Please watch "Enlisted." It's the best comedy on TV right now.

You might ask why I'm saying this on a Tuesday, when "Enlisted" airs on Fridays on Fox (and this week's episode is a repeat -- of one of the show's finest episodes, as it happens).

Well, it's partly because Ryan McGee and I just recorded a new podcast in which we talked about the Fox comedy (as well as "Scandal," "Doll and Em" and several other shows), so there's fresh "Enlisted" praise for you to absorb and meditate upon.
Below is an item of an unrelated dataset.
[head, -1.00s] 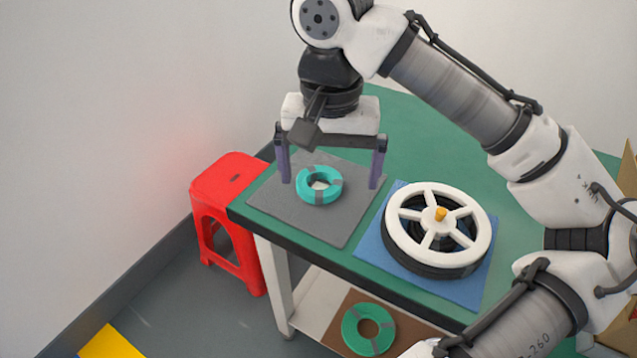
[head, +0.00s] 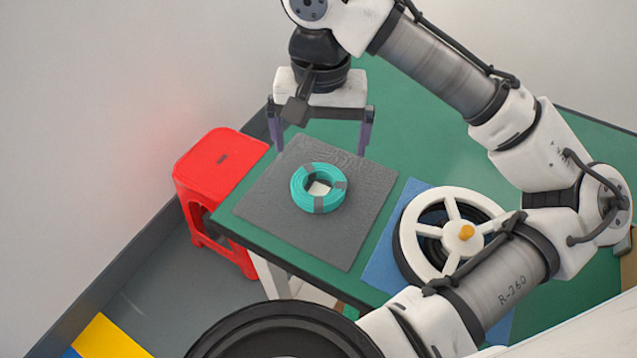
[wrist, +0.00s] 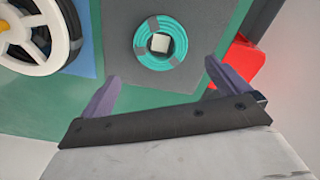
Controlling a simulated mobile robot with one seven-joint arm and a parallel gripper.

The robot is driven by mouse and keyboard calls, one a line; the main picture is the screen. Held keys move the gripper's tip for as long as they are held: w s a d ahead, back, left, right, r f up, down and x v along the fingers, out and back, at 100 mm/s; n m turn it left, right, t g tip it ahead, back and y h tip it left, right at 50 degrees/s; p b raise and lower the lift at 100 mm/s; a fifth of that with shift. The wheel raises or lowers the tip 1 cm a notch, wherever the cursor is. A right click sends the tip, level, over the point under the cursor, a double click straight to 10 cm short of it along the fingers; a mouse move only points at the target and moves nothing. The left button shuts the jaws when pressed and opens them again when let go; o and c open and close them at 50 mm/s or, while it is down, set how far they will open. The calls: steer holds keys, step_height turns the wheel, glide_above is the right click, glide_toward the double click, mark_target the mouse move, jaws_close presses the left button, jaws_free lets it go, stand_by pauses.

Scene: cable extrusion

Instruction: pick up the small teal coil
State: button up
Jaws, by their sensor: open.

And though it's undoubtedly important to watch the show Fridays on Fox if you can, watching it on DVR, On Demand, on Hulu (where every episode is available for free) or on iTunes certainly can't hurt. That's how you can see the show, which has struggled in the ratings. But why should you watch it? I wrote about that in my original review, but I'd like to double down and expand on my previous thoughts.

A few reasons to watch "Enlisted":

1. Each episode packs in a whole lot of funny. Sly humor, physical comedy, relationship hijinks, workplace goofiness, smart wordplay, subtle irony, zany, go-for-it lunacy -- "Enlisted" manages to balance all those kinds of humor in each half-hour installment and yet stay true to the story it's telling about a Florida-based Army platoon attempting to improve its lot. As "Enlisted's" first season has gone forward, the show has only gotten better at successfully integrating and mixing up all those different kinds of humor without losing focus or tilting the whole enterprise too far in one direction or another. If you like to laugh and enjoy yourself, "Enlisted" will likely have one or two or five brands of humor that will suit you.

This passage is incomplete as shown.